In spite of all of the sleepless nights, the stress, the family drama and approximately five full-scale wedding-related meltdowns, if I had it all to do over again, I would do the exact same thing. That’s how important I think weddings are. Yes, weddings are expensive and stressful, but they do serve some really important purposes, particularly if you’re gay.

It is not lost on me that when I wake up the morning after my wedding, I’ll be thousands of dollars poorer, but no more legally married than I was the day before — at least in the eyes of most governments. But for me, the fact that I can’t legally get married is actually an incentive to have a wedding. If I can’t have the paperwork, I at least want a memorable party to mark this milestone in my relationship. It’s kind of like how men who aren’t particularly well endowed overcompensate with expensive cars. And I’m okay with that. Until gay couples have the luxury of getting hitched after a drunken night in Vegas or going to the justice of the peace on a romantic whim, then I think having a wedding is especially important for us.

A wedding might not do anything to legalize your union, but it could go a long way in legitimizing your relationship in the eyes of your family and friends. Sadly, many gay couples — even ones who’ve been together for a decade, share a home, are financially and emotionally interdependent and live like any other married people — just don’t get taken as seriously as their straight counterparts. Anyone else ever had their long-time, live-in girlfriend referred to as a “friend” at a family party when a cousin’s or brother’s summer fling was welcomed embraced as a legitimate girlfriend? Yeah, it sucks. I don’t know that draining our bank accounts to host weddings will necessarily eliminate those kinds of slights, but I have to believe it will make relatives who witness our nuptials think twice before diminishing our relationships again in the future.

I’ve been overwhelmed by the amount of support and enthusiasm that both my and my fiancée’s family have shown for our wedding — even people who I know don’t believe in same-sex marriage (at least not yet). There must be something about weddings that evokes some universal sentimentality among straight people. I think it takes some of the mystery away from gay relationships. Left to their own devices, straight imaginations might run wild with misinformed visions of what life is like in a gay household (constant orgies and discretionary income flying around everywhere, obviously). But when they get that wedding invitation in the mail, I think a switch gets flipped in some straight folks’ minds. They may not understand homosexuality, but weddings are something they can relate to.

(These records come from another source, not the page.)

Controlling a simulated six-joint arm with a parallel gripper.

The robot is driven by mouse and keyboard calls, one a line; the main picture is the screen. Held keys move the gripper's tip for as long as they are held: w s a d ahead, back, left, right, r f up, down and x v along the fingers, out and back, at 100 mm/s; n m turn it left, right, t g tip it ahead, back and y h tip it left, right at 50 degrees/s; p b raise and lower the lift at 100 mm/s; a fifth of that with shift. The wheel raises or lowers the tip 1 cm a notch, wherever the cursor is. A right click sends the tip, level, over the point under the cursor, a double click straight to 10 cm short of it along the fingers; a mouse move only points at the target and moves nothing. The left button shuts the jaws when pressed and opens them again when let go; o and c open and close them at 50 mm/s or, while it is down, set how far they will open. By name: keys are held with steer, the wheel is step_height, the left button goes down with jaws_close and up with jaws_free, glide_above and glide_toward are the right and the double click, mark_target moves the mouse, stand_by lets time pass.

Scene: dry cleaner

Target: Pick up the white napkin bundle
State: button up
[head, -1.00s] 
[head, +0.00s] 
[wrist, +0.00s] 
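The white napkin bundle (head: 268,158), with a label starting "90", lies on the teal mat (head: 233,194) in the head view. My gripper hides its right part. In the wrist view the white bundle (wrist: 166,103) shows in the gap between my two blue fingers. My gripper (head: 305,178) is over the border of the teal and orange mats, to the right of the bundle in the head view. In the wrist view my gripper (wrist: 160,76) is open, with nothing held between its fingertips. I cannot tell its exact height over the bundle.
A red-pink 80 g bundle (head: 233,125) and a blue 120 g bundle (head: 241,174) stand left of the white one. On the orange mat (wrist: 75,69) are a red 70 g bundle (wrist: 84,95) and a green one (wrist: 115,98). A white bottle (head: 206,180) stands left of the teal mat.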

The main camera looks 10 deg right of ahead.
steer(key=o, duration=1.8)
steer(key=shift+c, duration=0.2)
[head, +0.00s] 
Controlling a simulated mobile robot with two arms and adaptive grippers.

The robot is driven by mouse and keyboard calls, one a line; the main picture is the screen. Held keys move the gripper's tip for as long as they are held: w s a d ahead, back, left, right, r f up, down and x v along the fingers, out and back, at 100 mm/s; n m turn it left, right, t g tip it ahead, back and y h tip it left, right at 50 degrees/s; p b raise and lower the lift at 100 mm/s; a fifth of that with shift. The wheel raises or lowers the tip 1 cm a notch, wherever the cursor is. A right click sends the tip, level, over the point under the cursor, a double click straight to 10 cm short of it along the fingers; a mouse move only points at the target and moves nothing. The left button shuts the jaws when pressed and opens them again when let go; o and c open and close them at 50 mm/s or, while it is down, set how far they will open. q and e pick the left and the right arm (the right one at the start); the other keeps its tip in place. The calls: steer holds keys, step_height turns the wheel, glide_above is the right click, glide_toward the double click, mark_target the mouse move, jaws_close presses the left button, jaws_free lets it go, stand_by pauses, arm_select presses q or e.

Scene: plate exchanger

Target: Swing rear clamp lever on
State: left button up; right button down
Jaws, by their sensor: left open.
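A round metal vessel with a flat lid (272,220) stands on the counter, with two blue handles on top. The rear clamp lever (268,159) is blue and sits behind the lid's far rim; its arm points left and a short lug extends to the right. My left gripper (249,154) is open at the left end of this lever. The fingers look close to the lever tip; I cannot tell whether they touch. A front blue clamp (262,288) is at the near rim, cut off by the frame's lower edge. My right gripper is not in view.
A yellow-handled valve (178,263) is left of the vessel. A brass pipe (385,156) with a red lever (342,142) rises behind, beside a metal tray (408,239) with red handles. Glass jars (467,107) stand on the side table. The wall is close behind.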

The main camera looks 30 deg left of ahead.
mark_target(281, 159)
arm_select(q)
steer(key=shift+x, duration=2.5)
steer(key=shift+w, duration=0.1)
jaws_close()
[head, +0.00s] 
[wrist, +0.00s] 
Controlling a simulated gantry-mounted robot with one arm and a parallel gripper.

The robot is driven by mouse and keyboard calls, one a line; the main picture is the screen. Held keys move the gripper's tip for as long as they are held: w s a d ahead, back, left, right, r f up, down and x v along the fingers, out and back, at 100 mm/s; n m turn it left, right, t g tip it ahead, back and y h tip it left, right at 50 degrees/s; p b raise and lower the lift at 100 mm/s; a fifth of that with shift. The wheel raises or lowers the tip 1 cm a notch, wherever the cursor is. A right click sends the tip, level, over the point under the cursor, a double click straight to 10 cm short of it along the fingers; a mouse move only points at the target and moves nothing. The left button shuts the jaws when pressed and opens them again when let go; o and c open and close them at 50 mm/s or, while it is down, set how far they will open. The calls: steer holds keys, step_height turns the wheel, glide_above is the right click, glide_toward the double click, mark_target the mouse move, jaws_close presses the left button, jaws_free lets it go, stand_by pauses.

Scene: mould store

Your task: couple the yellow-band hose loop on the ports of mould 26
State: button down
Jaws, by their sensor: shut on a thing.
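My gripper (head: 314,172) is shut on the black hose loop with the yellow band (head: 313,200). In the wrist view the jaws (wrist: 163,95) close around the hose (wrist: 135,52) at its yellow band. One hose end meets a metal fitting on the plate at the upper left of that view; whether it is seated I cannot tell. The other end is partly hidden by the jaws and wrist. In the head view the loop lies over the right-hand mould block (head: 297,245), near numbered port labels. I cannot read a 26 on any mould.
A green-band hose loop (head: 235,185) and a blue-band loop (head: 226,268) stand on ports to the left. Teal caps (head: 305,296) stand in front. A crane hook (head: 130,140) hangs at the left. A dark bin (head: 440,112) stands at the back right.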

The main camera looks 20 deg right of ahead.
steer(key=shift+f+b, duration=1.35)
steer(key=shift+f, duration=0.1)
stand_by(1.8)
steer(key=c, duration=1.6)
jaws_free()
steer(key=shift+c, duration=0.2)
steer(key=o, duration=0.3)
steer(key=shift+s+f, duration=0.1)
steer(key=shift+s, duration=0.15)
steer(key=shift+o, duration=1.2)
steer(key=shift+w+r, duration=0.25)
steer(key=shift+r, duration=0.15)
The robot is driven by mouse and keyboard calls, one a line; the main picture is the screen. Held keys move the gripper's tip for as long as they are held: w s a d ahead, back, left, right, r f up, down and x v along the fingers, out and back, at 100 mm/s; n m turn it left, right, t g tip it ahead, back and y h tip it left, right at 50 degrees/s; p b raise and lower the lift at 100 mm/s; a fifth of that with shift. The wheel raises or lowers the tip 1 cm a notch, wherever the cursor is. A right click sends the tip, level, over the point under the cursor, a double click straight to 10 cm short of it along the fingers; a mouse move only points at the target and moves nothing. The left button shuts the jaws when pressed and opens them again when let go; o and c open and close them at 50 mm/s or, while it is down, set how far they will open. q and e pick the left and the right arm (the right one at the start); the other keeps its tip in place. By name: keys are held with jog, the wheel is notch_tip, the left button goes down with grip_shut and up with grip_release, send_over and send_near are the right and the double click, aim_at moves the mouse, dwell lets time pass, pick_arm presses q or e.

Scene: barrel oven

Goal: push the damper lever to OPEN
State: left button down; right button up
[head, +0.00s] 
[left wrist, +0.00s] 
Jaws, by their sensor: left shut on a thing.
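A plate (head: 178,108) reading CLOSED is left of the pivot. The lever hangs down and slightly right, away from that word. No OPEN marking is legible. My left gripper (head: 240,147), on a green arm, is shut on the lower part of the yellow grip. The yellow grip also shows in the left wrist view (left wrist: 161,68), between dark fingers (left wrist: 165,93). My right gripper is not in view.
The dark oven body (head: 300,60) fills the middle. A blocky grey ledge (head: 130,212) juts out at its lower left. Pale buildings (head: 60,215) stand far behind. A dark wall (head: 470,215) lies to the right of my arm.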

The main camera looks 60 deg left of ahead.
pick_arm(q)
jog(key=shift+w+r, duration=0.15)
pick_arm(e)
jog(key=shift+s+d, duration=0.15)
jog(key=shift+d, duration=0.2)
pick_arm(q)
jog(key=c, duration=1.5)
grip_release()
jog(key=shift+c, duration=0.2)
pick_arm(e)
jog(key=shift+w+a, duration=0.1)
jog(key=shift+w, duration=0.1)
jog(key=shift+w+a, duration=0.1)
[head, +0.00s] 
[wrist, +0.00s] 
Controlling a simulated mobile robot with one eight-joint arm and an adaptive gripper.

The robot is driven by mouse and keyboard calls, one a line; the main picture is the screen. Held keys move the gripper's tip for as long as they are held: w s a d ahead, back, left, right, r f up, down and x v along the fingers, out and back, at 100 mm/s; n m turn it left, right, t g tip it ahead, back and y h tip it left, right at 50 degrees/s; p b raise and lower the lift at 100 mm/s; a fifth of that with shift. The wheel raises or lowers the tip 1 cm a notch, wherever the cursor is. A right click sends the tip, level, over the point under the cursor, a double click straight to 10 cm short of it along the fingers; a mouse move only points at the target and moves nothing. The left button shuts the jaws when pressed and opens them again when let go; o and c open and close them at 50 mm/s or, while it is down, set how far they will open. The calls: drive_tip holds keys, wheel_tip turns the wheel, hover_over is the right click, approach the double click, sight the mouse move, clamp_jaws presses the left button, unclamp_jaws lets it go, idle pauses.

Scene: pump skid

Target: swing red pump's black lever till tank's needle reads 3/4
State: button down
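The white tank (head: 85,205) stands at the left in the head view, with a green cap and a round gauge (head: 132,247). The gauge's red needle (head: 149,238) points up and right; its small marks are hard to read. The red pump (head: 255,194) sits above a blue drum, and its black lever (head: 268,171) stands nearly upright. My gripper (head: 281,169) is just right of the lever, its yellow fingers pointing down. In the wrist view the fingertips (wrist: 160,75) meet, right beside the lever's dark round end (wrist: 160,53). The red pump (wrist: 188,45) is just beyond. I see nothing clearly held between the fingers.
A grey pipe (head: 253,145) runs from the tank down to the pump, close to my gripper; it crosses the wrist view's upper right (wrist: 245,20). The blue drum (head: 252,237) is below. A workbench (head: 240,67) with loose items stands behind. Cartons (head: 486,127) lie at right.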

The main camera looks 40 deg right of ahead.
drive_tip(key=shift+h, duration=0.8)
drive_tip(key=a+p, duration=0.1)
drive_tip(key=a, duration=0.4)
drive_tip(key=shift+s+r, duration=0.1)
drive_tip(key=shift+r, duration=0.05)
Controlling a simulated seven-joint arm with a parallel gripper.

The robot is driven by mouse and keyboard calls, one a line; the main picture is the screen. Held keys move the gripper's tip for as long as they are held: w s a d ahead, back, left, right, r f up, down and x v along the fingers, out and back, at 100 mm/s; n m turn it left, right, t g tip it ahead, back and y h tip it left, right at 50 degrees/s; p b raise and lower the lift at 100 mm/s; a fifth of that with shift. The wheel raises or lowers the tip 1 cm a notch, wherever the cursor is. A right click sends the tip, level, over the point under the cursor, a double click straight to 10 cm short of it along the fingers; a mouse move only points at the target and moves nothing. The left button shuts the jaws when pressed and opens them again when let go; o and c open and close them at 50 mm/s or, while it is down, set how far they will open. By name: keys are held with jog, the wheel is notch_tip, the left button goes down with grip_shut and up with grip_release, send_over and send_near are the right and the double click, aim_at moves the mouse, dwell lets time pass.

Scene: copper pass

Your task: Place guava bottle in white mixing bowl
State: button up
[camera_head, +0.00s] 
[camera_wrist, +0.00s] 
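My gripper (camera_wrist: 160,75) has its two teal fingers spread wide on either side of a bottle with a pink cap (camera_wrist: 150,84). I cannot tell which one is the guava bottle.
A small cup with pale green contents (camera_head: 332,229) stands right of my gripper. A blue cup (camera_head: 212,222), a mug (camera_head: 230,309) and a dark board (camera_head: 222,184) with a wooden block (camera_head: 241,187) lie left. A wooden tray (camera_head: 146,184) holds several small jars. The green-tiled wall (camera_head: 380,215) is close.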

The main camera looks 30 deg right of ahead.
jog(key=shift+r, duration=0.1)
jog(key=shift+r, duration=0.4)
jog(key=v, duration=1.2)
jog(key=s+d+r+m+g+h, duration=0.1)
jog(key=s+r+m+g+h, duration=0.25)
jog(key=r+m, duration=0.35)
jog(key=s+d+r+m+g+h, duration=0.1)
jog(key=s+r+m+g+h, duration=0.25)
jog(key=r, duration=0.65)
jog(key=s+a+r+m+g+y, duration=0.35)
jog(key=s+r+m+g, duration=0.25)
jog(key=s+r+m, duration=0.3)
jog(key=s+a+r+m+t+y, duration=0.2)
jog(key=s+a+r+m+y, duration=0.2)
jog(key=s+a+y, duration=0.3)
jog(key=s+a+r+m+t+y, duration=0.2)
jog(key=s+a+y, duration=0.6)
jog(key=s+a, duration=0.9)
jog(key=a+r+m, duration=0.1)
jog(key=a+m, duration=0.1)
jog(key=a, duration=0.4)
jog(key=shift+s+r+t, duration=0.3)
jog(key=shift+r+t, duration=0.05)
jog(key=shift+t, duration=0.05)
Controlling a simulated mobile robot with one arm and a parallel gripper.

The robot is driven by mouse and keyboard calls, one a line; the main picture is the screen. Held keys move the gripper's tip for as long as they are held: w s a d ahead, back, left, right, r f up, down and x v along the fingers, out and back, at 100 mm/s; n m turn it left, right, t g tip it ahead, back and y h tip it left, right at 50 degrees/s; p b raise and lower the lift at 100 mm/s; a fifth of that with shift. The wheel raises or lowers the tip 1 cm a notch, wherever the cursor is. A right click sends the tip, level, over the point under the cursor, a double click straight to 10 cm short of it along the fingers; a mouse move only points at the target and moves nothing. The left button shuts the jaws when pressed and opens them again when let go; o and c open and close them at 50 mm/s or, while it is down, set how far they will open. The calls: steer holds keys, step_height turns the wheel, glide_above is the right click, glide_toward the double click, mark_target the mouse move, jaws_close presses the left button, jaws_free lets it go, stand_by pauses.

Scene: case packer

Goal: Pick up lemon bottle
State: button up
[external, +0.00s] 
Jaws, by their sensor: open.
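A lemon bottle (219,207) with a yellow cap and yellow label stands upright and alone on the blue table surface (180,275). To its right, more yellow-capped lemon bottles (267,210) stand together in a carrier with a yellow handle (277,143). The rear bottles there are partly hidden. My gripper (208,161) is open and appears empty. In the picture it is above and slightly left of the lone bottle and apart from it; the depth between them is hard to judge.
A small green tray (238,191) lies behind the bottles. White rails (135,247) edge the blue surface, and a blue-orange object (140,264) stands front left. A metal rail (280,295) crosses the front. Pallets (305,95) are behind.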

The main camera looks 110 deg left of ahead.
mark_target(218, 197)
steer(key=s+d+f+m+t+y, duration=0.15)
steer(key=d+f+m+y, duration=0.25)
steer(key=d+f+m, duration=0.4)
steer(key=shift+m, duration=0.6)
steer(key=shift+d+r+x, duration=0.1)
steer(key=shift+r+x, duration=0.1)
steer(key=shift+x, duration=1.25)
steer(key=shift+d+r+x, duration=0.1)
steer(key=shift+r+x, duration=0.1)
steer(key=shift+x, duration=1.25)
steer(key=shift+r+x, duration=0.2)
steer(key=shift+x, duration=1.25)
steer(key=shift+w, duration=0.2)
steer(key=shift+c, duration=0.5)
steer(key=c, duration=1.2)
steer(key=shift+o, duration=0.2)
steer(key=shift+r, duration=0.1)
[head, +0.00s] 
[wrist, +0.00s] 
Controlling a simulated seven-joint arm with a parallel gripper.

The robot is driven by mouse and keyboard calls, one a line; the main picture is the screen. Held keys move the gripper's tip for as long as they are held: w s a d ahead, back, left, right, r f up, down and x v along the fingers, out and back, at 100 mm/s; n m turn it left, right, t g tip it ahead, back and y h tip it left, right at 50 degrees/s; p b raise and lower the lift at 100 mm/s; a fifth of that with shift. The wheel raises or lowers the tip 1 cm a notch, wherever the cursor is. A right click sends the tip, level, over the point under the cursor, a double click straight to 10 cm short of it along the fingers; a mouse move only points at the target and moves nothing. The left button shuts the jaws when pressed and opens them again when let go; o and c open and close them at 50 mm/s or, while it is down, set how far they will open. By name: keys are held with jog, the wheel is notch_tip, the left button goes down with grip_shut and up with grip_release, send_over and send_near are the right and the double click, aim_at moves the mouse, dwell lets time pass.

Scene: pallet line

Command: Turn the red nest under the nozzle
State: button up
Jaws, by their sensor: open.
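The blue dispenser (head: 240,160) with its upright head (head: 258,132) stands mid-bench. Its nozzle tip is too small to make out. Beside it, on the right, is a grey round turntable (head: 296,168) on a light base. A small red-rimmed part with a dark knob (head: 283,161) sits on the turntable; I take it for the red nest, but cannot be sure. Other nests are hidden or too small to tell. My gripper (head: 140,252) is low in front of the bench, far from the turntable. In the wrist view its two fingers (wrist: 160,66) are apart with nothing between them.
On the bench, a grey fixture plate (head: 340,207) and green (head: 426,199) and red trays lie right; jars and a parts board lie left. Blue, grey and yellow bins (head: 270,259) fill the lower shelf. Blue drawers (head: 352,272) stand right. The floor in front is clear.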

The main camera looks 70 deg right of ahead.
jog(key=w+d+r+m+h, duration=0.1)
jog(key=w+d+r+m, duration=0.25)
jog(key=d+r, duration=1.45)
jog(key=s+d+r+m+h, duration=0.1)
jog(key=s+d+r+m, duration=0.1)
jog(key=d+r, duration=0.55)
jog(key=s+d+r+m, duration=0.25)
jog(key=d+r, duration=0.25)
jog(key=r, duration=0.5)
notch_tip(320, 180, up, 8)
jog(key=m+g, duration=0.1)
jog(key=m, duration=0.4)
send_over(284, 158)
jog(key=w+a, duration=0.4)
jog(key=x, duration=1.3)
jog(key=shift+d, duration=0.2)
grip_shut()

Take my grandfather, for instance. He is Catholic and a Republican. I’ll go out on a limb and say he doesn’t personally support gay marriage. But to my surprise and delight, he’s coming to my wedding. Not that I want to turn my wedding into a PSA, but I do hope it leaves a lasting impression on some hearts and minds. For the vast majority of my wedding guests, this will be the first time they’ve ever watched a gay couple get married. Hell, for some of them, it might be the first time they’ve ever seen a gay couple in three dimensions. Aside from admiring my impeccable taste and enviable attention to detail (JK. Mostly.), I hope people leave my wedding thinking it was astonishingly normal. And I think they will because, at the end of the day, love is love and I do believe most people intuitively get that. One big, wild wedding; one small, but important step toward equality for lesbians and gay men.

Ever since reply cards started flooding my mailbox, I’ve been shocked by how many “yes” responses we’ve gotten. I thought we’d have more conscientious objectors (whether to gay marriage or Chicago winters). Nope, nearly every person we invited is attending our wedding — and I couldn’t be more thrilled. It’s been fun checking the mailbox every night with my fiancée and talking about seeing so-and-so at the wedding. I’ve realized that this will probably be the one and only time in my entire life that everyone I love will be in the same room. Okay, there will be one other time, but I’ll be dead at that party, so it will be considerably less exciting. Life is short, and while the amount of money, time and stress a wedding requires feels staggering in the moment, I think in the grand scheme of things, it’s well worth the cost.

Here’s how I know. I was visiting with my grandmother a few weeks ago, and she recounted to me every last detail of her wedding day, which was almost 60 years ago. She talked about the venue, the music, even the weather on that day (the rain cleared up and the sun came out just before her ceremony). That was all of the evidence I needed that every penny I’m paying for this wedding will be money well spent.

Weddings are one of the few occasions families have to get everyone together, they’re among the most documented with photos and videos, and they’re the ones people still talk about decades later. Like it or not, weddings are an important part of family history — a part that, until very recently, gay people simply could not share in equally with straight people. So, as a lesbian, it’s important for me to start that legacy for my future children and grandchildren. Maybe I’ll remember every beautiful detail of my wedding like my grandmother does, or maybe it will be a delightful blur of champagne toasts and first dances, but either way, it will be an investment in my own family legacy. And hopefully, 60 years from now, my granddaughter will display a photo of me on my wedding day at her own wedding, just like I’m doing with my grandparents’ photos.

This is my other grandmother, who is now deceased, on her wedding day in 1955. I wish so much that she was going to be there, and I hope I look as pretty as she did on her wedding day when I get married on January 26.